To support our continued business growth in the US and in international markets, we are setting up a world-class product development and operations support center in Bangalore India. We are looking for people with a passion for innovation and creative use of new technologies in building consumer applications in a retail domain.
We're looking for a talented and driven Site Reliability Engineers. In this role, the candidate will be working to improve the reliability and performance of our services. You will help expand, maintain and troubleshoot a geographically diverse network of services in a 24x7 operations environment across different verticals.
Responsible for the up time and reliability of infrastructure of Quotient.
Management of events related to IT infrastructure elements (e.g. data centers, networks, servers, storage, operating systems, Internet security, and business applications).
24x7x365 Monitoring and response to events, Incident Management, Problem management, Activities pertaining to Change management, Reporting of KPI’s, CMDB management.
Responsible for activities/projects involving Datacenter migration to Cloud (GCP, Azure etc)

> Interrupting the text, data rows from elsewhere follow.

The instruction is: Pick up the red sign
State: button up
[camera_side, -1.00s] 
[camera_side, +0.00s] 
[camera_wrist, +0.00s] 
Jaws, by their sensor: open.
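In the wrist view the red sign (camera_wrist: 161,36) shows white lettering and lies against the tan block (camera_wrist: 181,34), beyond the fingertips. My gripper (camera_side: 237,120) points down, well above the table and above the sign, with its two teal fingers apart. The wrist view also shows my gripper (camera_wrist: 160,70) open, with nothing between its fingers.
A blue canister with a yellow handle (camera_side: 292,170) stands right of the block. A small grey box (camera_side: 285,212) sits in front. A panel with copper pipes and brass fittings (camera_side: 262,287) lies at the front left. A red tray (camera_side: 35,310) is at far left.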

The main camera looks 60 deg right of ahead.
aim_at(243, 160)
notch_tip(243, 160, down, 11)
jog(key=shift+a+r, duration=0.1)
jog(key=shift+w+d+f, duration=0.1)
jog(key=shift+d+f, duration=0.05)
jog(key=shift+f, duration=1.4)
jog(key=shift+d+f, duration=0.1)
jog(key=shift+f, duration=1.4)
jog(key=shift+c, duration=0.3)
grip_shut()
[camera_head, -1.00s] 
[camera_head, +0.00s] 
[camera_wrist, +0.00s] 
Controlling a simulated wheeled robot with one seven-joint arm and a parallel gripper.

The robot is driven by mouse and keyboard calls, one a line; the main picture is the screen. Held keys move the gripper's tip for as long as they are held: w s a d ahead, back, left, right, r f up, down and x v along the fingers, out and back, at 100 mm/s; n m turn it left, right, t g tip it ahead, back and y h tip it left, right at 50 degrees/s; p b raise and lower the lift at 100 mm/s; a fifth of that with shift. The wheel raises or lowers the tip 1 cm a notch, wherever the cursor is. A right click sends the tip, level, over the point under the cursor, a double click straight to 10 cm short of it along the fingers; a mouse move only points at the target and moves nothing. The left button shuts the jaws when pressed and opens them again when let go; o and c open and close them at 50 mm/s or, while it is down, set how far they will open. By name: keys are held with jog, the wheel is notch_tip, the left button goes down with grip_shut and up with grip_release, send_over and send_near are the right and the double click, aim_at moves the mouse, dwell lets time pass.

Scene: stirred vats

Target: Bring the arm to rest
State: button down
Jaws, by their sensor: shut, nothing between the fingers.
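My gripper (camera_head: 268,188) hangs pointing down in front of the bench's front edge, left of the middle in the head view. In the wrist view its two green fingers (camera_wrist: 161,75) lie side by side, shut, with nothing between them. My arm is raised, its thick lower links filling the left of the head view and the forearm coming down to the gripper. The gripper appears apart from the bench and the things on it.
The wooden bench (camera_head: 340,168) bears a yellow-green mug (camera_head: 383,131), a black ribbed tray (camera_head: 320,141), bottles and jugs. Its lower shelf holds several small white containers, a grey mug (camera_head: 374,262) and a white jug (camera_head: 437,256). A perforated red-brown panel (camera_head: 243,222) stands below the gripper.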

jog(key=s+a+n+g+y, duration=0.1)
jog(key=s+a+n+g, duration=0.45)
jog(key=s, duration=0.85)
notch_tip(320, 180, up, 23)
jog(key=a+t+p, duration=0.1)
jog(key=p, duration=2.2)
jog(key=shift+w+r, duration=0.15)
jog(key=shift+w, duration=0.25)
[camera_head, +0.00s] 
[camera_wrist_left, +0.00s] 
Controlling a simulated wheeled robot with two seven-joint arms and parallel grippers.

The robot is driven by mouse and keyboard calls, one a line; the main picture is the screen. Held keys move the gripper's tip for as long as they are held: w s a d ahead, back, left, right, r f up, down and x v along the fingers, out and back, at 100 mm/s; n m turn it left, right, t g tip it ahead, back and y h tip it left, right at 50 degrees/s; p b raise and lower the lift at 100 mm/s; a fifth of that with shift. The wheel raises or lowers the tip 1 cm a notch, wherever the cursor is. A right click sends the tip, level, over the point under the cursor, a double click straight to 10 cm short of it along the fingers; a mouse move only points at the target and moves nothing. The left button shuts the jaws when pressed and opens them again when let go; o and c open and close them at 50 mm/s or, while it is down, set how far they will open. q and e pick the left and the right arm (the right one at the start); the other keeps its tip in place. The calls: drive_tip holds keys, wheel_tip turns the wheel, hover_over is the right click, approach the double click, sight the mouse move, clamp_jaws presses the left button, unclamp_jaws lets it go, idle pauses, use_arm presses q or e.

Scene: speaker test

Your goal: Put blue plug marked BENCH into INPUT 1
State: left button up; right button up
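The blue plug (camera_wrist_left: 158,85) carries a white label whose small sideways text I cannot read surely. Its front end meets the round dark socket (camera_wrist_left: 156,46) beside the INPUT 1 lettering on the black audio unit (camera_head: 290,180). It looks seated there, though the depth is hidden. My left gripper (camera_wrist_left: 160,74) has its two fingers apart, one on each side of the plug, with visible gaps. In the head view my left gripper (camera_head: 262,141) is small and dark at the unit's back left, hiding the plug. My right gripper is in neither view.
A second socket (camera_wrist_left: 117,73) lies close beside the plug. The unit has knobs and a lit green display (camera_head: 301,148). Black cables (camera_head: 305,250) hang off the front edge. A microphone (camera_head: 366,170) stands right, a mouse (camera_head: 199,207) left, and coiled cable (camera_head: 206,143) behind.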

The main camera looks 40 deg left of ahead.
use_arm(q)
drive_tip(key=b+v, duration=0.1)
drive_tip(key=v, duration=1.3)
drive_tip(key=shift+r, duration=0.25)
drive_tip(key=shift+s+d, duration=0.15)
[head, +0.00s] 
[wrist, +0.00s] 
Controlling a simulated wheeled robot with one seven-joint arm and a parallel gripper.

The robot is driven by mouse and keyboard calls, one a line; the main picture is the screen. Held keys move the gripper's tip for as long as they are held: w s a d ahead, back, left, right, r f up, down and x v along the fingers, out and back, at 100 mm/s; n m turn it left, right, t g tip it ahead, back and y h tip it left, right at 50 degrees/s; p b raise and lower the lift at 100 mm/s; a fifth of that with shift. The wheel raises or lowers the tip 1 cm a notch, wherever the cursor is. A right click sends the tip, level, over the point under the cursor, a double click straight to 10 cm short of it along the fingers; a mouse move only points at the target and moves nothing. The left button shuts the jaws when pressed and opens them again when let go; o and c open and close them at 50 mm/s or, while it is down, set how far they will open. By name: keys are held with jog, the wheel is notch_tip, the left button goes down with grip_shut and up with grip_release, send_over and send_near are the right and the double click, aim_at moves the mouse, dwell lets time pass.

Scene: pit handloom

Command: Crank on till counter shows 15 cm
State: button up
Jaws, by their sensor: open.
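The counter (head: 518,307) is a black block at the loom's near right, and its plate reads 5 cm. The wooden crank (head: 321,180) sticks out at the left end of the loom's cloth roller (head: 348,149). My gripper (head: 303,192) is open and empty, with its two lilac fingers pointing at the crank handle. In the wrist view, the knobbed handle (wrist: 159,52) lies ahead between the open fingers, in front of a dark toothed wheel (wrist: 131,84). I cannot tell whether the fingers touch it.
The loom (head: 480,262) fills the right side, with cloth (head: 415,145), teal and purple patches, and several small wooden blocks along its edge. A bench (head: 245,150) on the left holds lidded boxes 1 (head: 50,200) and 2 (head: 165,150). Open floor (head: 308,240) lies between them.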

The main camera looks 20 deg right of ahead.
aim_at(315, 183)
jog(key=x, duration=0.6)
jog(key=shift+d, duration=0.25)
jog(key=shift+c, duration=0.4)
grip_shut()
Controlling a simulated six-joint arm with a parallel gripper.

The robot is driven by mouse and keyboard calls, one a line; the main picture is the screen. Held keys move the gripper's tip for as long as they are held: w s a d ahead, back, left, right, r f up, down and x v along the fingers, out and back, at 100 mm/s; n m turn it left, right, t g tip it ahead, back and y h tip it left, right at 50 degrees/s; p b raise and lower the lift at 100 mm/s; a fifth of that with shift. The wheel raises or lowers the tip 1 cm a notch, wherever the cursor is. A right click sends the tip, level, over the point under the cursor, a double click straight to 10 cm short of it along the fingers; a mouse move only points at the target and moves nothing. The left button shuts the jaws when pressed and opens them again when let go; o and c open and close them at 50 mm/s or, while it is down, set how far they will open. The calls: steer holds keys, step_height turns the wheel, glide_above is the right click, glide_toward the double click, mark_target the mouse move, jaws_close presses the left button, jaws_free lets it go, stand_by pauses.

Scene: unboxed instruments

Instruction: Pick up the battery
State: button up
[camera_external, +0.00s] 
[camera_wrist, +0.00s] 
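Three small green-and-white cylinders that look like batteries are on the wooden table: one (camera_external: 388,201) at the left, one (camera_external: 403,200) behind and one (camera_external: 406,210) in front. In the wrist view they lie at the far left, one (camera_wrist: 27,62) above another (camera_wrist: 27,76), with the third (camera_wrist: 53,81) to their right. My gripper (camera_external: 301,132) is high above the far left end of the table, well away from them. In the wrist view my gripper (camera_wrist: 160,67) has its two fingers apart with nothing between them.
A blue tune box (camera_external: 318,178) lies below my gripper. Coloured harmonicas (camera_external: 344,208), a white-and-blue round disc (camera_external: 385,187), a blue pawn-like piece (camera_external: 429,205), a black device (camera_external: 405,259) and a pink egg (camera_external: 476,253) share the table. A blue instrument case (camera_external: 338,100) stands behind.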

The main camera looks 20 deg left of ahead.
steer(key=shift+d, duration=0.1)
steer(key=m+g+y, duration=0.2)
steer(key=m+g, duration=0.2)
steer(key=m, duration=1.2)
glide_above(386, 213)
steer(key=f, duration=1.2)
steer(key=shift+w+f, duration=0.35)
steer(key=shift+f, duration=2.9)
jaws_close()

Responsible for managing activities/projects for Network Team, DB Team, BI etc
Interest in designing, analyzing and troubleshooting large-scale distributed systems.
Systematic problem-solving approach, coupled with strong communication skills and a sense of ownership and drive.
Troubleshoot issues spanning the entire OSI layer. Work with Engineering teams to achieve maximum network and application up-time and swift resolution of all issues
Maintain services once they are live by measuring and monitoring availability, latency and overall system health.
Scale systems sustainably through mechanisms like automation and evolve systems to improve reliability and velocity.
Use industry tools such as Netcool, Servicenow, Moogsoft, Cacti, Solarwinds, Nagios, Splunk, Cloudera, Pagerduty etc
Provide input into process and procedure for increasing reliability, reducing procedural errors and managing change within the datacenters.
Extensive process-level and node-level monitoring and auto healing of entire cluster.
Managing, provisioning and servicing Datacenter and Cloud servers.
Contribution to back-end services to contribute to its infrastructure system design.
Responsible for identifying Problem incidents and driving it for resolution.
Responsible for driving RCA for high priority incidents and working with respective development teams on preventive measures.
Experience in a Systems Engineering/SRE role in a large scale environment.
Experience troubleshooting incidents/problems and working with a team to resolve large scale production issues.
Knowledge of at least one programming language: Python, Perl, Java, C++, Powershell, etc.
Strong knowledge of Linux systems
Good understanding of standard networking protocols and components such as HTTP, DNS, TCP/IP, the OSI Model, networking and load balancing.
Technical skills in Apache, Tomcat, Jetty, Memcached, Java, CDN technologies, network analysis tools, or equivalent.
Familiarity with logging systems like Splunk.
Experience with Puppet/Ansible.
Experience with monitoring tools such as App Dynamics, Extrahop, Solarwinds etc.
Experience with Git, continuous integration and testing methods.
Effective written and verbal communications skills are required
Strong problem solving and troubleshooting skills are required.
Willing to Work in a 24x7x365 setup, involving night shifts.